The Australian Fulbright Alumni Association's Victorian chapter welcomes you to our upcoming Melbourne event, Wednesday 29th August, 6pm @ the Leather Room, University House, Professors' Walk, University of Melbourne:
Telling the story of the Fulbright program: From 'war junk' to 'the greatest action taken'
Prof Diane Kirkby and Dr Alice Garner will discuss the findings of their ARC project, which has researched the story of the Australian-American Fulbright program.
Refreshments at 6pm; presentation at 6:30pm. Dinner will follow at 7:30pm.
RSVP: Dr Elizabeth Brooke, AFAA's Victorian Convener, ebrooke425@gmail.com
About the presenters:
Prof Diane Kirkby is Professor of Law and Humanities, University of Technology Sydney and Research Professor (Emeritus) at La Trobe University, Melbourne where she taught US and Australian history for many years. She has published extensively and is an elected Fellow of the Australian Academy of the Humanities and the Academy of Social Sciences in Australia, and in 2015 became only the second Australian to be elected a Fellow of the American Society for Legal History. She is a Fulbright Alumnus and has served several terms on the Victorian Fulbright Selection Committee. Research on the Fulbright program in Australia was funded by an Australian Research Council grant and resulted in a book, Academic Ambassadors, Pacific Allies: Australia America and the Fulbright Program, being published by Manchester University Press later this year.

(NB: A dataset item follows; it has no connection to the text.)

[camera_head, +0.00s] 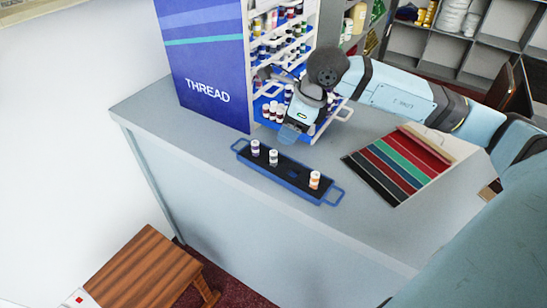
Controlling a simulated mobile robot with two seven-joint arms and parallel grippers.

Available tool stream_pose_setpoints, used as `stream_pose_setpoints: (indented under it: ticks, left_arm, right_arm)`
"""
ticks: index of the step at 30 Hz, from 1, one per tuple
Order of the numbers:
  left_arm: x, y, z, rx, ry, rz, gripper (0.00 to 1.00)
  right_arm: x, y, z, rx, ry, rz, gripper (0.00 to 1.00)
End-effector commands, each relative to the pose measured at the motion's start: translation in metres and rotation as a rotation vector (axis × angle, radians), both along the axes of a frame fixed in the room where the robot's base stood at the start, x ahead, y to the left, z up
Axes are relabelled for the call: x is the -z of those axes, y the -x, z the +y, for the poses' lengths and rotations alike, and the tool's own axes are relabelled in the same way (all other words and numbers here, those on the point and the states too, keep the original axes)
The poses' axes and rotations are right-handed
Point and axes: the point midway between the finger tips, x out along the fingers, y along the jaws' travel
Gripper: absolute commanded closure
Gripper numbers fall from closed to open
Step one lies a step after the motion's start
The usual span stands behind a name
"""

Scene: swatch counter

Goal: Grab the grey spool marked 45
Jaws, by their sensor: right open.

Dr Alice Garner is an Australian historian, teacher and performer. She completed a PhD in French History in 2001 (University of Melbourne), published A Shifting Shore (Cornell University Press) on the impact of tourism on a French Atlantic fishing town, and then a commissioned student memoir (The Student Chronicles, MUP). Alice was contemplating a move from 19th-century France to the post-war history of hitchhiking in Australia and the US when Diane Kirkby at La Trobe University encouraged her to take a side-step and join a new ARC project researching the story of the Australian-American Fulbright program. She spent the next few years digging through External Affairs and State Department archives, reading Fulbright board minutes and travelled around Australia to meet Fulbright alumni in many different research fields. She created an interactive timeline of the program history, with links to news articles and interviews, which is hosted on the Fulbright Commission website. A renewed appreciation for the power of education then led Alice to make a move into secondary school teaching, which she has pursued while co-authoring the soon-to-be-published history of the Fulbright program (Manchester University Press). Recently, Alice has combined her history and performance skills, appearing as a presenter on Coast Australia, a BBC/Foxtel (History Channel) television documentary series 2, 3 and 4 about the Australian coastline.